→ Stated task
From the entries below, pull out each line where "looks" appears.
━━━━━━━━━━
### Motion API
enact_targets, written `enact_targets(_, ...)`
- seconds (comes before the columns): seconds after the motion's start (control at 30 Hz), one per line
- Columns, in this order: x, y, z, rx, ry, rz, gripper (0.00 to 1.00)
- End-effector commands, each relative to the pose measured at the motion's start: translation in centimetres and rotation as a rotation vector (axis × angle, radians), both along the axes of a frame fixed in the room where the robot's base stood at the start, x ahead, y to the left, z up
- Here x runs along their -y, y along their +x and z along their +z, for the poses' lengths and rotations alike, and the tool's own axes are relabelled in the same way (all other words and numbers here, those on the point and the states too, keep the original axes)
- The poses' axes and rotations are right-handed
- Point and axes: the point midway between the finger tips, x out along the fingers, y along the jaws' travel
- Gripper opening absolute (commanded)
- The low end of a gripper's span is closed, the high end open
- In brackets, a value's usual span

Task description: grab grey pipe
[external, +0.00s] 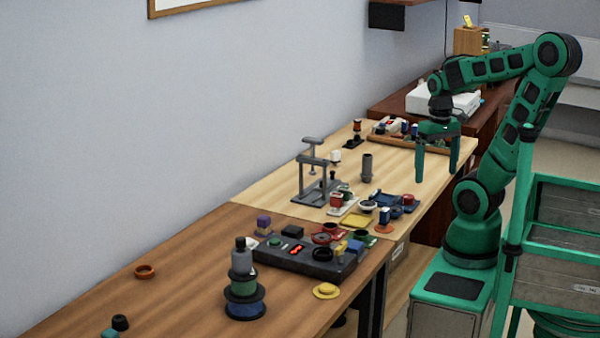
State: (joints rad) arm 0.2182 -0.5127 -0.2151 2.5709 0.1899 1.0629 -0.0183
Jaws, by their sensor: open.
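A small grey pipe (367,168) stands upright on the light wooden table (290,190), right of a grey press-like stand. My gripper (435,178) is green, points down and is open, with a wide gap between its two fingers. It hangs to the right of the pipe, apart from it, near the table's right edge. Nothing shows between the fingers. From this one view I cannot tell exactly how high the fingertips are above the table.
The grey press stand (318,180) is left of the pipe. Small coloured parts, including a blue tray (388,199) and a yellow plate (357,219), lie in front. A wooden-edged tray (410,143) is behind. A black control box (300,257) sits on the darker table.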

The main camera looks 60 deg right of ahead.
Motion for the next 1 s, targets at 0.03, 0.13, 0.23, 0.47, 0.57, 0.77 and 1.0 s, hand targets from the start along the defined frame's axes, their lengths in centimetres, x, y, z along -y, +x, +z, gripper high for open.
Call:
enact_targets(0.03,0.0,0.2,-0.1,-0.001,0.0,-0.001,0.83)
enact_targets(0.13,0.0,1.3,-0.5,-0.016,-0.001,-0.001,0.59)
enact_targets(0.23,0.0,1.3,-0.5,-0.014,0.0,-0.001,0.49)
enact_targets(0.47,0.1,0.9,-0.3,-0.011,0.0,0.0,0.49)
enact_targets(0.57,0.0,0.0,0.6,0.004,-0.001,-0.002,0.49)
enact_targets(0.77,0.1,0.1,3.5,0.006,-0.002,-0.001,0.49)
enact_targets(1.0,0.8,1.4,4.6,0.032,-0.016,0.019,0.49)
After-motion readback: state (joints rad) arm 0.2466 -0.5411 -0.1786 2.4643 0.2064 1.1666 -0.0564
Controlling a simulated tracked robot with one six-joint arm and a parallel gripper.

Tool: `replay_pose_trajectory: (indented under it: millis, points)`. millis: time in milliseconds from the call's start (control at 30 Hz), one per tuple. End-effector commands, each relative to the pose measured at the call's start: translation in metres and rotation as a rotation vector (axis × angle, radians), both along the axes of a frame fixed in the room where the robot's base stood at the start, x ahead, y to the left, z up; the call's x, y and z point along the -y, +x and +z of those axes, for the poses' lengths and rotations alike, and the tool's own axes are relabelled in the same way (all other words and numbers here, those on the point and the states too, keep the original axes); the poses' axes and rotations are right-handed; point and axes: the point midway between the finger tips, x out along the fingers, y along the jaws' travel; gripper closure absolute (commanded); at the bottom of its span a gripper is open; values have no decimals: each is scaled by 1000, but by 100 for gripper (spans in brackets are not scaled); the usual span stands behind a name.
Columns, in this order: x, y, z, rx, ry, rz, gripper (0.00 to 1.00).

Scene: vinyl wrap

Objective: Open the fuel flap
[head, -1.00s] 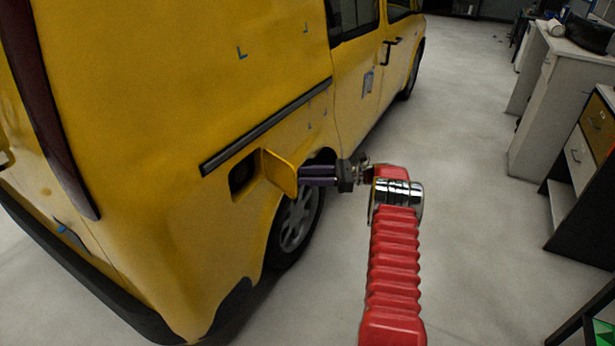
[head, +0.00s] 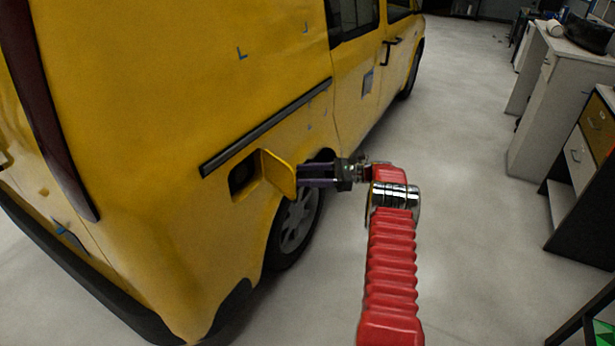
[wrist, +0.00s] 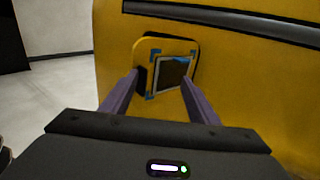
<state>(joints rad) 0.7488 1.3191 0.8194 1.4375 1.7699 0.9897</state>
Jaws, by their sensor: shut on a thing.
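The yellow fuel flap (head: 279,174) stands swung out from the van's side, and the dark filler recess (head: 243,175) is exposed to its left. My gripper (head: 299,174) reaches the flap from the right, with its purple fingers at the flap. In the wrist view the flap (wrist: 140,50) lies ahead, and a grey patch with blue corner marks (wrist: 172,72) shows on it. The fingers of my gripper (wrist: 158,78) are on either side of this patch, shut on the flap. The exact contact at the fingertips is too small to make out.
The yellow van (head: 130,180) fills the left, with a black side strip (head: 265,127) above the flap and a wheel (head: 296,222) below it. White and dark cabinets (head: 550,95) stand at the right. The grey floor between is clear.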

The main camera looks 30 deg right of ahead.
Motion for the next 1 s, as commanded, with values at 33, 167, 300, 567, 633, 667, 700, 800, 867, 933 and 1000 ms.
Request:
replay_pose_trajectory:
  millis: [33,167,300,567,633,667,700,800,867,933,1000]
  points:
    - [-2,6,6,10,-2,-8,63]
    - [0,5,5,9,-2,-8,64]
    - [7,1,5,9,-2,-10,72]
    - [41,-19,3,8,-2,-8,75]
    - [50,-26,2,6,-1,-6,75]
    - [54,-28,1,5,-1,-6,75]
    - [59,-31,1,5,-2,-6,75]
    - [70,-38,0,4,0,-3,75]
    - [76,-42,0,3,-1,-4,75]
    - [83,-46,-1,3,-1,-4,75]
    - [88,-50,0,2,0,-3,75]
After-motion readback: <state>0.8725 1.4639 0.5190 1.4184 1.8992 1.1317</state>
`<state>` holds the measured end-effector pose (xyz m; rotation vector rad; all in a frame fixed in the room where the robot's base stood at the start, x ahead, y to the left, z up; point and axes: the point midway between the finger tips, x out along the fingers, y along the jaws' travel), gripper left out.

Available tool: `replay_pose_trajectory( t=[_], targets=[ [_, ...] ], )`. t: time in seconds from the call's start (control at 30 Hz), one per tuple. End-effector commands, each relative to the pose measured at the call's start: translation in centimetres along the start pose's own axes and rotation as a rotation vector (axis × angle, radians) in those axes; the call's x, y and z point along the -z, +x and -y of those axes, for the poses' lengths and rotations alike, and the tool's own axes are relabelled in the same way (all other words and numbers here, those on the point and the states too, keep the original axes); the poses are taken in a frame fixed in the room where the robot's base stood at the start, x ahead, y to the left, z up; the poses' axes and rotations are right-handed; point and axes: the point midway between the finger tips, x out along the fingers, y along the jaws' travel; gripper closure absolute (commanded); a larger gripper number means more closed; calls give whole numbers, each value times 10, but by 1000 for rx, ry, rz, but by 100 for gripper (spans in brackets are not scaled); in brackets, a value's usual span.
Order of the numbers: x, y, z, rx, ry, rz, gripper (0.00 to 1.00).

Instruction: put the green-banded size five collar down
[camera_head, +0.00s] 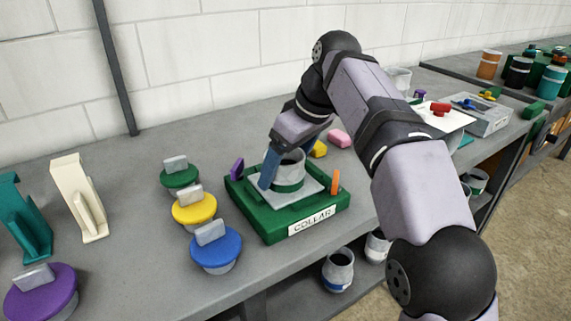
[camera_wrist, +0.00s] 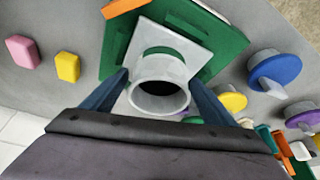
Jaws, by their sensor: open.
━━━━━━━━━━
→ Result below
The main camera looks 60 deg right of ahead.
The main camera looks 30 deg right of ahead.

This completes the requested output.